> The request
Check each line for the string "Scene" and give only the count of lines that have it.

> Robot task records
═══
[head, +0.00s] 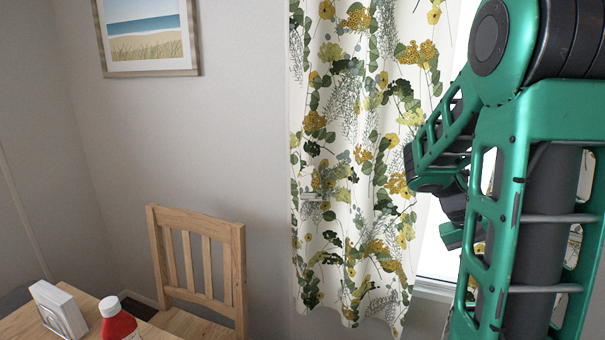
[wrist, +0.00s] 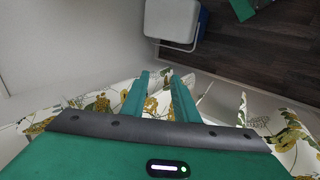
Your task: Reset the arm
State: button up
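My green arm rises along the right side of the head view and is folded at a joint near the top. Its forward link slopes down and left in front of the curtain (head: 350,150). My gripper (wrist: 161,78) shows in the wrist view with its two green fingers apart and nothing between them. The curtain shows behind and around the fingers; I cannot tell whether they touch it. In the head view the gripper is mostly hidden behind my arm.
A wooden chair (head: 204,268) stands by the wall. A table corner (head: 25,326) at lower left bears a white box (head: 58,311) and a red bottle (head: 118,325). A framed beach picture (head: 147,36) hangs above. In the wrist view a pale box-like object (wrist: 172,20) stands on dark floor (wrist: 245,55).

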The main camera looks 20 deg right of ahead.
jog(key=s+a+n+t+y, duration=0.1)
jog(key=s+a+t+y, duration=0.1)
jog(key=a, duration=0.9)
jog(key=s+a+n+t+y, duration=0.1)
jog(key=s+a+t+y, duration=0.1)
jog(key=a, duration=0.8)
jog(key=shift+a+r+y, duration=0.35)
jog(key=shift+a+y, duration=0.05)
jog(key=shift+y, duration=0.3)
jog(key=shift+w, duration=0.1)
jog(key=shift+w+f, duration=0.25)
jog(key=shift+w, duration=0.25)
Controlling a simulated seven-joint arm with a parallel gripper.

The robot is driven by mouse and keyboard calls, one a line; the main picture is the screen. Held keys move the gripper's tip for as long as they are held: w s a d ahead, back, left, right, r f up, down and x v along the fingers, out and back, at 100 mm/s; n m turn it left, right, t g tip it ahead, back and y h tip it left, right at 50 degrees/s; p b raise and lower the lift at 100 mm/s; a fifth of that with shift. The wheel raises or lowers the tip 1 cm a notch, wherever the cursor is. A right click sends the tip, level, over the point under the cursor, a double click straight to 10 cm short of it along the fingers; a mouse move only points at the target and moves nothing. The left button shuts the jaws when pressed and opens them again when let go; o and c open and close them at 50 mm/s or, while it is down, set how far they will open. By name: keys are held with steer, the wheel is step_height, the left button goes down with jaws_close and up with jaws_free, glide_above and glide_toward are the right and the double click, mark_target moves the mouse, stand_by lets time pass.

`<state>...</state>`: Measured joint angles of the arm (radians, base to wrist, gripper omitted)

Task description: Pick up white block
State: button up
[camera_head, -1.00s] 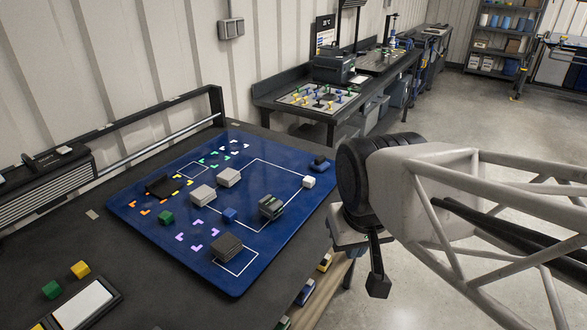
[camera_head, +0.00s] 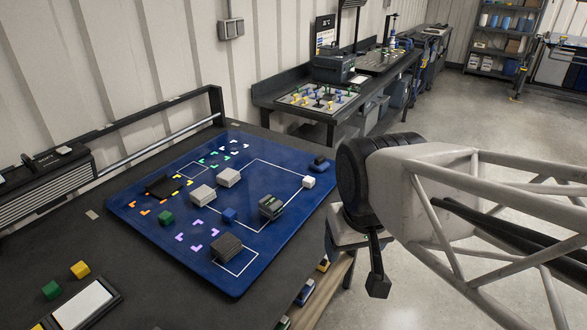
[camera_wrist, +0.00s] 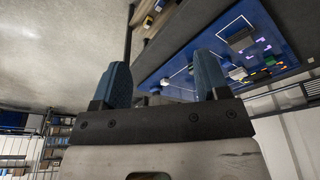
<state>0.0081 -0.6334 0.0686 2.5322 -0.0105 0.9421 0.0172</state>
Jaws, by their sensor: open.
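The white block (camera_head: 309,181) is a small cube near the right edge of the blue mat (camera_head: 150,232), on a white line corner and close to a dark blue block (camera_head: 319,164). My gripper (camera_head: 377,285) hangs to the right of the mat, past the table's edge and clear of the white block. In the wrist view its two blue fingers (camera_wrist: 162,85) stand wide apart with nothing between them. The mat (camera_wrist: 190,60) shows beyond the fingers at upper right.
A black rail (camera_head: 120,155) runs behind. A lower shelf (camera_head: 325,281) holds small items below the table edge.

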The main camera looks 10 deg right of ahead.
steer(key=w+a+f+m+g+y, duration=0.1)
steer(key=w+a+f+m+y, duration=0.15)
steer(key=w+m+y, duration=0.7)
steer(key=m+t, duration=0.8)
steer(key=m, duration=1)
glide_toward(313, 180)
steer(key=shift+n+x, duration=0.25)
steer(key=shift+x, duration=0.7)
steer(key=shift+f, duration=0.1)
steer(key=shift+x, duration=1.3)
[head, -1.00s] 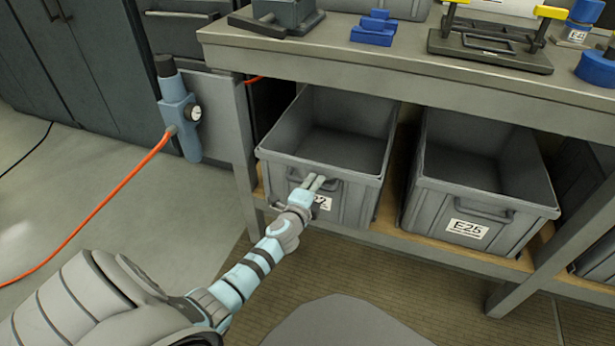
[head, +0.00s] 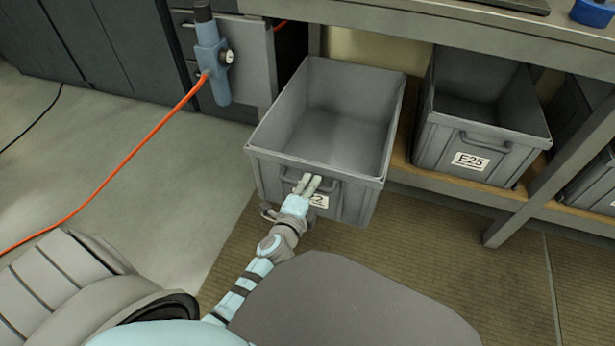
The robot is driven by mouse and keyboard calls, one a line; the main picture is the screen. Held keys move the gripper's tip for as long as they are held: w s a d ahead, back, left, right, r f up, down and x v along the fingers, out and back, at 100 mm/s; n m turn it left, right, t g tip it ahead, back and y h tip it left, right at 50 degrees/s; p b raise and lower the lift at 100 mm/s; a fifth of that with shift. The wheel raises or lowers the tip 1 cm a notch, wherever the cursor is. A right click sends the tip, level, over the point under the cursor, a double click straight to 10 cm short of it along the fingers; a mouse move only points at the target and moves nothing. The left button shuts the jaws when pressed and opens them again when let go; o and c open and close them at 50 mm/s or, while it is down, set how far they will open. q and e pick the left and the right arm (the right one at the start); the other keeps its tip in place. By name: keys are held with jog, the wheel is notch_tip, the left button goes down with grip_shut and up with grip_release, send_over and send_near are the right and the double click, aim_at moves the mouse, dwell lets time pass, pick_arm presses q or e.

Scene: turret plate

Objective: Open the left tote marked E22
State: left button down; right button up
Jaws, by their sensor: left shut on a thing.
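The left tote marked E22 (head: 354,202) is a grey open-topped bin, pulled well out from the shelf under the bench. Its inside looks empty. My left gripper (head: 307,184) is shut on the handle (head: 328,182) on the tote's front wall. The gripper partly covers the label (head: 318,201), so only its end shows. My right gripper is not in view.
A second grey tote (head: 481,140) labelled E25 stands on the wooden shelf (head: 455,189) to the right. A bench leg (head: 555,178) stands right of it. Floor in front is clear.

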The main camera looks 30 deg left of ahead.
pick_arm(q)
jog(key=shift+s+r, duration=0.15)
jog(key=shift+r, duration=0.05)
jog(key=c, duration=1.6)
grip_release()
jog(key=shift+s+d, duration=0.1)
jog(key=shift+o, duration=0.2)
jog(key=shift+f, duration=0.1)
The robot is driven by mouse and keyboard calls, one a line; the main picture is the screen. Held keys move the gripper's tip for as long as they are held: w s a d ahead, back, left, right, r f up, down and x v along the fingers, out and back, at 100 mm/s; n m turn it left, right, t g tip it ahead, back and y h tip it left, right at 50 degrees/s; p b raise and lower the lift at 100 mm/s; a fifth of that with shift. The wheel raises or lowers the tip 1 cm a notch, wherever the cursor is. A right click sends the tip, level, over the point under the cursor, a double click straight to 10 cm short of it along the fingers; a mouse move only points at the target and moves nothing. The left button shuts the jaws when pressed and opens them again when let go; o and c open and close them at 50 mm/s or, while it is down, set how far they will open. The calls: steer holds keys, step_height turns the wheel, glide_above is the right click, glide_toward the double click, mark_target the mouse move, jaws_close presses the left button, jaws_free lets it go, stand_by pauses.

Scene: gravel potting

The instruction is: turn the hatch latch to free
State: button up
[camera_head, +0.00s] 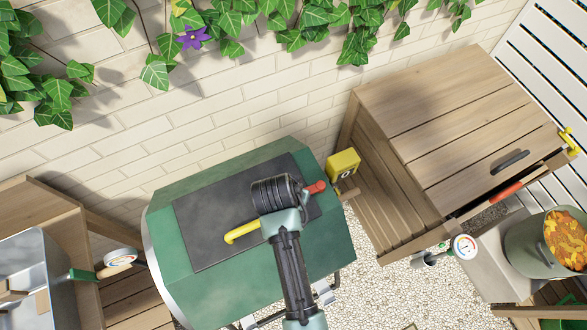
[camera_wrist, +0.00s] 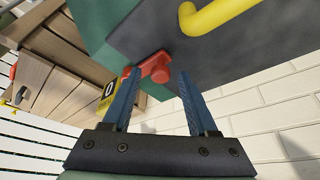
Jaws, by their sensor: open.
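The red hatch latch (camera_head: 315,188) sits at the right side of the dark hatch panel (camera_head: 205,228) on the green drum (camera_head: 185,278). In the wrist view the latch (camera_wrist: 157,68) shows between the tips of my gripper (camera_wrist: 158,76), whose blue fingers are open, one on each side. I cannot tell whether either finger touches it. A yellow handle (camera_head: 242,232) is fixed to the hatch panel. In the head view my arm covers part of the panel, and my fingers are hidden.
A yellow box (camera_head: 343,165) with a dark mark stands just right of the drum. A wooden cabinet (camera_head: 450,120) is at the right, with a green pot (camera_head: 545,250) near it. A metal basin (camera_head: 35,270) is at the left. A brick wall (camera_head: 220,110) stands behind.

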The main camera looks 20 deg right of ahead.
═══
> Result of the exercise
2